Three young Muslim women, friends since childhood, grapple with familial expectations versus their own wishes. As roommates they cover for each other. Kees’s sweet boyfriend is white and Catholic. Jenna is pretty wild. Malak leaves London for Egypt where she discovers she feels surprisingly at home though she’s never been there. Jenna and Malak are eventually slated to marry into the fold but something’s off with each. Kees feels enormous guilt. At the end they reunite to rescue themselves from those “acceptable” outcomes but at considerable cost. A riveting story, full of emotion and insights into cultural tangles.

The Rabbit Hutch

The eponymous structure is the nickname for low-cost housing in Vaca Vale, Indiana. That city is on the skids, except for developers who want the flatten what’s left of surrounding wild places and install McMansions.  We get to know various denizens of the Hutch, especially young Blandine who seems slated for destruction as well, with periodic countdowns to her expected demise.) Surrealistic, smart, and witty to boot.  
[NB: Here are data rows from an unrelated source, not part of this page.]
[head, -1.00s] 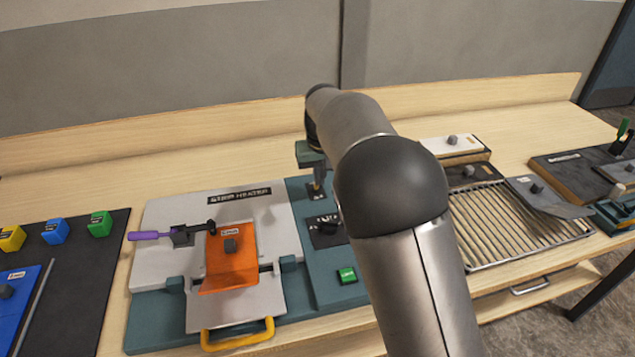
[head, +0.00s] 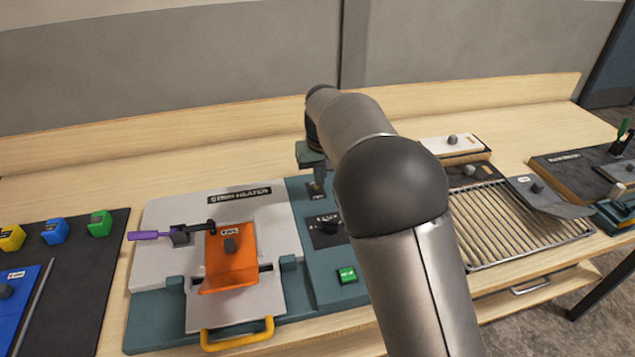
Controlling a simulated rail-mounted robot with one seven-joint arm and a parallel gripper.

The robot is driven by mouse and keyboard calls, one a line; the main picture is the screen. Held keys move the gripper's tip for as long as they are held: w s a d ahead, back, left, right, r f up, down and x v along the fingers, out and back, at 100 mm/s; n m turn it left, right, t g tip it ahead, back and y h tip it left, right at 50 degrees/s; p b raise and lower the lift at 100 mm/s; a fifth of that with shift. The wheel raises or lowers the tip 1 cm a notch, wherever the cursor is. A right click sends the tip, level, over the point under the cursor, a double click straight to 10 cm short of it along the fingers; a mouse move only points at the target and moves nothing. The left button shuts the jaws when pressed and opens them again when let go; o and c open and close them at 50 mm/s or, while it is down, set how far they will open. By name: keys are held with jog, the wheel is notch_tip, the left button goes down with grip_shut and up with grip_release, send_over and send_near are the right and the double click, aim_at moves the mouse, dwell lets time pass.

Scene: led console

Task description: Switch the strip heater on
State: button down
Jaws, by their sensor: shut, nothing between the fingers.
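The strip heater (head: 164,230) is a grey and teal unit on the wooden bench, with a label at its back edge. An orange bent sheet (head: 231,270) lies on it. Its teal control panel (head: 315,275) on the right side carries a black dial plate (head: 325,232), a lit green button (head: 347,275) and a small dark switch plate (head: 316,190) at the back. My gripper (head: 317,183) points down at this switch plate, shut and holding nothing. Its fingertips are at or just above the switch; whether they touch is too small to tell. My arm hides part of the panel's right side.
A purple-handled clamp (head: 150,235) and a yellow handle (head: 237,336) stick out from the heater. A black mat (head: 90,275) with coloured blocks lies left. A slatted rack (head: 515,225) stands right, beyond my arm. The bench behind the heater is clear.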

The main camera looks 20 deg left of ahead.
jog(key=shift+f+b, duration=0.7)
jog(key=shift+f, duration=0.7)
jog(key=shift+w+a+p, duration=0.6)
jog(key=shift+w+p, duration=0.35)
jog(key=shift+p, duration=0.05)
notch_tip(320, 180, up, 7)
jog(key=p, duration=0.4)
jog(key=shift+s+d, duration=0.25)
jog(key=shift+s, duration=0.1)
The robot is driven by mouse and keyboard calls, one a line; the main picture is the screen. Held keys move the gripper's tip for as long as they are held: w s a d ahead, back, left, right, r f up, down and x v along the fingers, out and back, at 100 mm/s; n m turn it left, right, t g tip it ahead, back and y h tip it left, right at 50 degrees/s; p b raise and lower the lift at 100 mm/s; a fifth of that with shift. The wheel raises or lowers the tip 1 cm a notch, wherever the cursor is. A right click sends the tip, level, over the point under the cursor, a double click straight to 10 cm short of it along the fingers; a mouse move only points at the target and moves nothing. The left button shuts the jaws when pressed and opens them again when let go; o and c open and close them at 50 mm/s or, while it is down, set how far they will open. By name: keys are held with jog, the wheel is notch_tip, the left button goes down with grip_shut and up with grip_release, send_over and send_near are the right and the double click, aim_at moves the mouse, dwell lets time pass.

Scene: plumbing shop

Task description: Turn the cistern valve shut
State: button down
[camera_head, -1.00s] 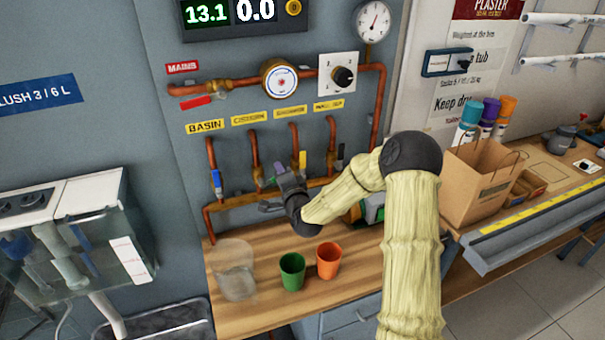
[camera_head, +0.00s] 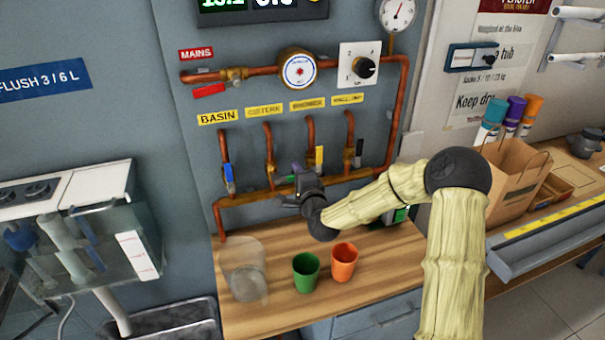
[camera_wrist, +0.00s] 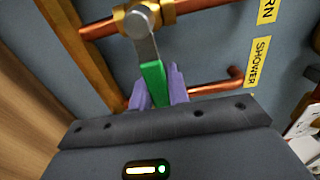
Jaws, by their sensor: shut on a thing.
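The cistern valve (camera_wrist: 140,20) is a brass body on a copper pipe in the wrist view, with a metal lever ending in a green handle (camera_wrist: 153,82). The lever stands roughly crosswise to its pipe. My gripper (camera_wrist: 160,88) is shut on the green handle, one purple finger on each side. In the head view, my gripper (camera_head: 286,180) is just right of the cistern pipe (camera_head: 268,140), below the yellow cistern label (camera_head: 264,110). The handle is not clear there.
The blue-handled basin valve (camera_head: 229,178) is on the left; the yellow-handled shower valve (camera_head: 319,160) and a black-handled valve (camera_head: 358,155) are close on the right. A clear container (camera_head: 243,268), green cup (camera_head: 306,272) and orange cup (camera_head: 344,262) stand below on the wooden bench (camera_head: 270,318).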

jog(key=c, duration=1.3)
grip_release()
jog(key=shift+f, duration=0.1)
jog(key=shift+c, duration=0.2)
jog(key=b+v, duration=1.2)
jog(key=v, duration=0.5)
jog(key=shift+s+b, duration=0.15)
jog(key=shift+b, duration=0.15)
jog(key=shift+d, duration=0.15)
The School for Good Mothers

Frida, a single mother, has a devastating slip that plunges her into a terrifying system of surveillance, judgment, and loss.  Yes, she did leave her toddler alone for two hours and a neighbor turned her in. But once identified, it’s all a swift downhill plunge into nightmare. At the eponymous institute, she’s given an AI “child”, a very sophisticated variation on all those experiments with eggs or dolls designed for teenagers to discover the challenges of childrearing. The demands of good motherhood seem to ask for complete self-abnegation and the perky nostrums of the trainers made my blood run cold.  Very insightful, very disturbing.